Well, what feels “artificial” can change depending on what the audience is used to and what sort of expectations they have. I suspect that the rise of reality shows has helped make single-camera sitcoms seem “realistic”, as there are now plenty of shows that go into real people’s homes and workplaces and don’t have to shoot through the “fourth wall”. So while I agree single-camera shows generally seem less artificial now, opinion on that could someday shift. It’s arguably less artificial to shoot a show before a live audience with fewer camera angles and less editing, even if this seems cheesy and dated to us now.
One fairly recent element of some comedies is the “mockumentary” feel. Modern Family, Parks & Rec and The Office all use mockumentary takes where a man character will talk directly to the camera. These are always part of a single camera show.

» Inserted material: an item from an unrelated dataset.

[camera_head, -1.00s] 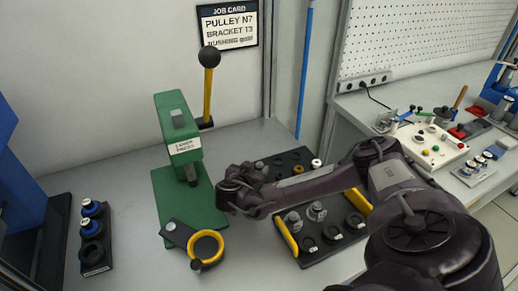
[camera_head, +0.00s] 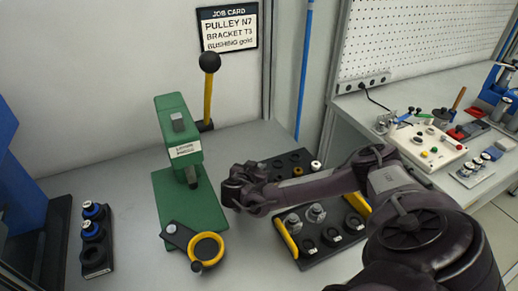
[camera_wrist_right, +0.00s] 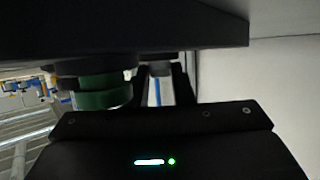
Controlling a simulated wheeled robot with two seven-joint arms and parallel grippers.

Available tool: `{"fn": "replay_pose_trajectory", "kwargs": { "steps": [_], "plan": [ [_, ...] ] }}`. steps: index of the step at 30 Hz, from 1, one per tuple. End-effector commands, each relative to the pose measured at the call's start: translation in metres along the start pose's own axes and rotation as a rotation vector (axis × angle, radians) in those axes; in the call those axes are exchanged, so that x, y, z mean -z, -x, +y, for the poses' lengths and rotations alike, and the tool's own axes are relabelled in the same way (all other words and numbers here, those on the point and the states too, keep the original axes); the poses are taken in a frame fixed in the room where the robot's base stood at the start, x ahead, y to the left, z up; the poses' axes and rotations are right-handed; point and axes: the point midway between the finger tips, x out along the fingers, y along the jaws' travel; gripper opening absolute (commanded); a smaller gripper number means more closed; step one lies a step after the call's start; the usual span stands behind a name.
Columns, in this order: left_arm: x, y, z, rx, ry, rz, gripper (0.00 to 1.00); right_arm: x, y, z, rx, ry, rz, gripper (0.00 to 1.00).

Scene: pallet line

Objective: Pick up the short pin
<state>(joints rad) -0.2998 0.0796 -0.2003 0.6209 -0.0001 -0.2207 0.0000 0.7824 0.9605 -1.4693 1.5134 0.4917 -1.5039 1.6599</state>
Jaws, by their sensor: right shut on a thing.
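My right gripper (camera_head: 232,193) is just right of the green press, above the bench, with its fingers mostly hidden behind the wrist in the head view. In the right wrist view its dark fingers (camera_wrist_right: 165,88) are shut on a small dark-grey piece (camera_wrist_right: 159,69) between their tips. I take this for the short pin, but its shape is mostly hidden. My left gripper is not in view.
The green press (camera_head: 180,140) has a yellow lever and a swivel plate with a yellow ring (camera_head: 207,247). A black tray (camera_head: 318,258) with washers and grey parts lies under my right arm. A black rack (camera_head: 97,262) stands left. Bare bench lies between rack and press.

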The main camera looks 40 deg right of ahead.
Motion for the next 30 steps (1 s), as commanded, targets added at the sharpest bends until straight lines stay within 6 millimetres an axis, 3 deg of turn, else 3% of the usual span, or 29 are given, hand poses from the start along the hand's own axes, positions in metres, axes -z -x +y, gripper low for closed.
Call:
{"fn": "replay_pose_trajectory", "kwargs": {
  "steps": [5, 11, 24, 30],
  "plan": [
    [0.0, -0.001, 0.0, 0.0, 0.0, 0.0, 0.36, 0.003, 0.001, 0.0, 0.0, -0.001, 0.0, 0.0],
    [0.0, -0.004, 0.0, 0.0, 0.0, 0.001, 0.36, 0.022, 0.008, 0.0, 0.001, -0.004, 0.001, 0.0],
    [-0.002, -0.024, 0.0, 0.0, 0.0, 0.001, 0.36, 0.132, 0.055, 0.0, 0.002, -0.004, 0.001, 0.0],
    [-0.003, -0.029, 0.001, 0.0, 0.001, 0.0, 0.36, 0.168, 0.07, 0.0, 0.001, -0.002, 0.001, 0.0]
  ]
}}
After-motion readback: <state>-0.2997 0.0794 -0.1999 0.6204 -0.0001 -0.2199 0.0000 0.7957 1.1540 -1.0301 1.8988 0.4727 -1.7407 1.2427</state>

Back in 1970 (I think), The Odd Couple invited the home audience to “participate in a unique experiment” and vote on whether they preferred an episode (single-camera) without a laugh track. The response to that laughless episode must have been considerable, since they switched to a three-camera format with a live audience in their second season.
MASH*** started out with a pretty lively laugh track, but it gradually faded over the years. If it was used at all in the show’s final season, I honestly don’t remember it.
Yeah, I remember both shows. I started watching The Odd Couple in syndication and I remember the ‘laugh-trackless’ episode from the first season. It was the one where Oscar gets a job at the Playboy-like girlie magazine. As much as I can understand the hatred for laugh tracks, as a kid I found that episode painfully awkward to watch. Same goes for MASH. They did that faux-documentary B&W episode without a laugh track and I found it equally unfunny.
It was partly because it was just the norm I was used to, but also the style of comedy then. A single camera, laugh-trackless sitcom needs to have a very smart and dark or mean self-referencing meta-element to its humor (think *Arrested Development *or The Office). Although *MASH *and *The Odd Couple *were good shows they really needed the back & forth of joke/laugh (even fake ones) to work.